### Instruction
Say how many lines of the listing below contain "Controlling", giving the number and nothing else.
* START Task data *
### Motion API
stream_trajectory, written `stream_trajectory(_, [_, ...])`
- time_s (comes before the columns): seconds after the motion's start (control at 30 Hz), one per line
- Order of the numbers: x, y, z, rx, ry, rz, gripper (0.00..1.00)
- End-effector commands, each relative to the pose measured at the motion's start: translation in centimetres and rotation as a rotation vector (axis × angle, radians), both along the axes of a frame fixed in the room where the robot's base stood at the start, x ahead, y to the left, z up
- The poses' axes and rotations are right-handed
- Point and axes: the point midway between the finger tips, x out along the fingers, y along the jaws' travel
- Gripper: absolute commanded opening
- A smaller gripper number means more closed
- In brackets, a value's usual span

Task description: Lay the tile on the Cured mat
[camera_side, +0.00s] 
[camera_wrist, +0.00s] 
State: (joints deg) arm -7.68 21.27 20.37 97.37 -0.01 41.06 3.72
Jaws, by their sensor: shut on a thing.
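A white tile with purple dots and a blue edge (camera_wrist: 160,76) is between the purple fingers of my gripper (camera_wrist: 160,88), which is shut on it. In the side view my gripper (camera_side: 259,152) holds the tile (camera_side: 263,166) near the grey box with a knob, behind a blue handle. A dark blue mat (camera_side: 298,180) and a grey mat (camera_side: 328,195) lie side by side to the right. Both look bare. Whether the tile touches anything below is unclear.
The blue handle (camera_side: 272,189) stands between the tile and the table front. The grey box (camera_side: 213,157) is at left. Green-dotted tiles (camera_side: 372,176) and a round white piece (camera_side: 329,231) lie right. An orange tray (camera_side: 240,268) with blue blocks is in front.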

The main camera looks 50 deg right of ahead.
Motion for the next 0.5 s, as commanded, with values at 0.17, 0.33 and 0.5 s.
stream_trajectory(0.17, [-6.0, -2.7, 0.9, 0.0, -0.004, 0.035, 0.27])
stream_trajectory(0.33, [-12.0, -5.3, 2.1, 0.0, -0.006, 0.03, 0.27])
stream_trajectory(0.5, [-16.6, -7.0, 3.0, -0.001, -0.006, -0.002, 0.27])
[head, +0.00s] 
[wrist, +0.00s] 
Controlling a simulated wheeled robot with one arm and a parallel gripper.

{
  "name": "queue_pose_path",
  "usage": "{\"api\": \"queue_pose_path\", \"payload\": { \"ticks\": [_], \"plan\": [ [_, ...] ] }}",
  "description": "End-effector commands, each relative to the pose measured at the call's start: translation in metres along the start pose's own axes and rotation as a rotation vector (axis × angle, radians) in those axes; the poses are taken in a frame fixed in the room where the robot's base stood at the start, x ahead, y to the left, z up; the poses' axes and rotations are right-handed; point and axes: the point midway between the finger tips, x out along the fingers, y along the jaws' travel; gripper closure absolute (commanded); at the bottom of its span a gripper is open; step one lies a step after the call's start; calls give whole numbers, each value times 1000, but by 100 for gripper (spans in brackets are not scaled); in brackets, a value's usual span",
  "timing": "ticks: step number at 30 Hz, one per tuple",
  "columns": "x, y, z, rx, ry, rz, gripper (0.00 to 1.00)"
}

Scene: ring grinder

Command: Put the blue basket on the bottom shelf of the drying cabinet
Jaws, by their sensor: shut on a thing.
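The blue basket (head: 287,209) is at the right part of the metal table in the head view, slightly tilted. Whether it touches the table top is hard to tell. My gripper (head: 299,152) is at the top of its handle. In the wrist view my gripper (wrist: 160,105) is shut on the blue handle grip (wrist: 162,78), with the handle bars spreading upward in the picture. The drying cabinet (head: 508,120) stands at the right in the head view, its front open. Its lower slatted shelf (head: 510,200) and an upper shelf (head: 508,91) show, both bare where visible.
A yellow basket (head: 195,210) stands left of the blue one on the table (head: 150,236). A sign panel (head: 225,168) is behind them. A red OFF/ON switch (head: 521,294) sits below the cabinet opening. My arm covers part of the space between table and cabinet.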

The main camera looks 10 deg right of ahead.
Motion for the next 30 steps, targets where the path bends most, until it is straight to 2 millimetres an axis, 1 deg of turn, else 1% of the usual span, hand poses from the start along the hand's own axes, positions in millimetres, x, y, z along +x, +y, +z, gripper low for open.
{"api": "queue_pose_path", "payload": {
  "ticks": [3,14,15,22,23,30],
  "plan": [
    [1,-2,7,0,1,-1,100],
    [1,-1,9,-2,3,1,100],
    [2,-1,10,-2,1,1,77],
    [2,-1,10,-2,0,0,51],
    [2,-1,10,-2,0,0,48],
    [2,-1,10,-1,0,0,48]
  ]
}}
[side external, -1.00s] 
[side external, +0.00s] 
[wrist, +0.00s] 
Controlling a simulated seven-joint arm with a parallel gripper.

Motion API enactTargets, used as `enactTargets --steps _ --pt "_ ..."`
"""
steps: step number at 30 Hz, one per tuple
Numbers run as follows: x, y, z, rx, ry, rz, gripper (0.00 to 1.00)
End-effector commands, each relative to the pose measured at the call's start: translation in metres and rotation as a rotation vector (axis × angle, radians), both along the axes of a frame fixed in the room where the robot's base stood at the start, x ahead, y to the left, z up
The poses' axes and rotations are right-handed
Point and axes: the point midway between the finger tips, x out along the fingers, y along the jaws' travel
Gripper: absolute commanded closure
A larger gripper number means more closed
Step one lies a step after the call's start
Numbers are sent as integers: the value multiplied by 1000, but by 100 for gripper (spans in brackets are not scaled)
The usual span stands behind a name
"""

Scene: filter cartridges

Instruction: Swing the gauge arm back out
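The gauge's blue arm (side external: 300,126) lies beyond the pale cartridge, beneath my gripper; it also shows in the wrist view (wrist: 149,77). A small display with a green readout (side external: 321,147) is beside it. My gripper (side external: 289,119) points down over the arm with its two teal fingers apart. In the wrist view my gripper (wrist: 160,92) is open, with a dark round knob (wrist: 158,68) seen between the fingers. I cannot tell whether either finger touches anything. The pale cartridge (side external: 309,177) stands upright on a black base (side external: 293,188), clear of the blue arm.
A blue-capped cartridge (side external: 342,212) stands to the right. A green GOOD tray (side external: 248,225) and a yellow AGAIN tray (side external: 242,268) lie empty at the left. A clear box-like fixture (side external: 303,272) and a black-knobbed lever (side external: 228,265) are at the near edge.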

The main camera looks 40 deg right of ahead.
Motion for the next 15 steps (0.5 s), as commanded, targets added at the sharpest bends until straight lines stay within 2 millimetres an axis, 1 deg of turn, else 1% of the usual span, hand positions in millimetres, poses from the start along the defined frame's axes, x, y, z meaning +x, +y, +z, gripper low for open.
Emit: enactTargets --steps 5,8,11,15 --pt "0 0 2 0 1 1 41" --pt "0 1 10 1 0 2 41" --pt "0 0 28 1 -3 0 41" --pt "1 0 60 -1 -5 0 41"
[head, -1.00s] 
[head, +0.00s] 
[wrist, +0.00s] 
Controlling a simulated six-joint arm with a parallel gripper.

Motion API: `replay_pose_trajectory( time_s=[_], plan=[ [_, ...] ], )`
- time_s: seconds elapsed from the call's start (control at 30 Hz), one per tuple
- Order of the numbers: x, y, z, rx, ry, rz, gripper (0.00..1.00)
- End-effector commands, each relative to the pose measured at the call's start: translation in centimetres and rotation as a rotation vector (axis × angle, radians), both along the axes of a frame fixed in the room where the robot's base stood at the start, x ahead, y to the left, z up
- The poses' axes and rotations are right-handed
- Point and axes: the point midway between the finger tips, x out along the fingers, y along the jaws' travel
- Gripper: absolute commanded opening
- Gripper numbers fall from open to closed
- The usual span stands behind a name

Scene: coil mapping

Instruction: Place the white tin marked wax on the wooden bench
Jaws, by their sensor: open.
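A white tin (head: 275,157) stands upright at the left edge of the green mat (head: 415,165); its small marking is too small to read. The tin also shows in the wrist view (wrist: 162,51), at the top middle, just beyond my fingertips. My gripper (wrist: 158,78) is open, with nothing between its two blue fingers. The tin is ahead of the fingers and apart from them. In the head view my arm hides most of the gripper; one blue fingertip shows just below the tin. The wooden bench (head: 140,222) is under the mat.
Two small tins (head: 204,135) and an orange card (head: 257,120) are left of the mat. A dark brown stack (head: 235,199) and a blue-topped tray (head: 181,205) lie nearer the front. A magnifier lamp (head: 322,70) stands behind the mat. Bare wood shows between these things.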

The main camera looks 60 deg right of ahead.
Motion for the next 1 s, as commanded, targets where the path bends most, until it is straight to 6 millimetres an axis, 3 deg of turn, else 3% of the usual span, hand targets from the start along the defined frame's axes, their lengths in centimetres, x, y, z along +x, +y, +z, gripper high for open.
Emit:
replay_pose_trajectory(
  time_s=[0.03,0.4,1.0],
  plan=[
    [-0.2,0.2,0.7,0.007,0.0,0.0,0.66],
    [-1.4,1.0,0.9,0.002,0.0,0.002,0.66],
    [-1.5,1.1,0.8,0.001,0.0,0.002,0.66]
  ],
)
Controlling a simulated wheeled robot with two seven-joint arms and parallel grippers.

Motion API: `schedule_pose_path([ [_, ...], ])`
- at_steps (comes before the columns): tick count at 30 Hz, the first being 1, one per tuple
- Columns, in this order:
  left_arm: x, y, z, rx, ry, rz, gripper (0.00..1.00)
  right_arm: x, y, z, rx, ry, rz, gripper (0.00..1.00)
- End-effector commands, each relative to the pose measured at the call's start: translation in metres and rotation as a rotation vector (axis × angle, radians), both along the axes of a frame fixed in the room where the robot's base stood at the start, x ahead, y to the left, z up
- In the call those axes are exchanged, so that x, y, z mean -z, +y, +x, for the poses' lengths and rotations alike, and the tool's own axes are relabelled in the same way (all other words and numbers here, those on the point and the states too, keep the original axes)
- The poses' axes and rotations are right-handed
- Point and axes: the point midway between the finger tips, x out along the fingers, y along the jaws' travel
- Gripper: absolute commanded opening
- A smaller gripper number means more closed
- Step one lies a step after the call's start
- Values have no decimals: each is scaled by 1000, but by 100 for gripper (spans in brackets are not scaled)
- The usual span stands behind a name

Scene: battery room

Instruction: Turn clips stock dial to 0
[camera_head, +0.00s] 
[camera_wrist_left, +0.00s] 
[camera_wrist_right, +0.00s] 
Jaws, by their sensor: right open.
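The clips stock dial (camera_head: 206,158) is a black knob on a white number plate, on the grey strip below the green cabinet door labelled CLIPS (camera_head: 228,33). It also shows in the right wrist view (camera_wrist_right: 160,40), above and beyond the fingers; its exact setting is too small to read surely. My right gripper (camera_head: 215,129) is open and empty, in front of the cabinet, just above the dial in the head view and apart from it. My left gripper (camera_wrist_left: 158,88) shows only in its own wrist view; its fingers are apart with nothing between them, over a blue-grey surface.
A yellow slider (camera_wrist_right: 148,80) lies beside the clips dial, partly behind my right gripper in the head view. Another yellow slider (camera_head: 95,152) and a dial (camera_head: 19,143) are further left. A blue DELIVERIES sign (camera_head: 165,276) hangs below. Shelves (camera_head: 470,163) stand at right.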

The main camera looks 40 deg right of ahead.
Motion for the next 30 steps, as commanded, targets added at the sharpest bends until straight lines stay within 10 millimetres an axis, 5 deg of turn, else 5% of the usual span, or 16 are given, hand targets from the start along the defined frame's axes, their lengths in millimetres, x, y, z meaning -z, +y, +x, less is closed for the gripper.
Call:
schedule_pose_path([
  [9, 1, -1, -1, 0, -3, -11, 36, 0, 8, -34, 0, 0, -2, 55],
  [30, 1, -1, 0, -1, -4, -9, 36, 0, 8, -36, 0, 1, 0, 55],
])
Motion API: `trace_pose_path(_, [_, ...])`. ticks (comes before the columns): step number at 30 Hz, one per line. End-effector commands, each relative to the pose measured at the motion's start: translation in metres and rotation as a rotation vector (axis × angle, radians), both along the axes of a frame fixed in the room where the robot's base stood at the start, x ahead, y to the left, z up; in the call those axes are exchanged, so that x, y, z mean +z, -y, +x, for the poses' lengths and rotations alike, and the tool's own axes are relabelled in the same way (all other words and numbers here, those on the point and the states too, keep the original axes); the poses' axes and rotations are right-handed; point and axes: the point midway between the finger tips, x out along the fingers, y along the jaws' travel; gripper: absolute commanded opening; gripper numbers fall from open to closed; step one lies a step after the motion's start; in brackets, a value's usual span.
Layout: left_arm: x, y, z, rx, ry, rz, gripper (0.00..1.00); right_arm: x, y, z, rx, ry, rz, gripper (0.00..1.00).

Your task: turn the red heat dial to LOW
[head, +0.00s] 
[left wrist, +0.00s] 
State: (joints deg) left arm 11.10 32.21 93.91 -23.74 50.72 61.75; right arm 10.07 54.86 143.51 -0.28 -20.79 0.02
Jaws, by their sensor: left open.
* END Task data *
### Exercise response
4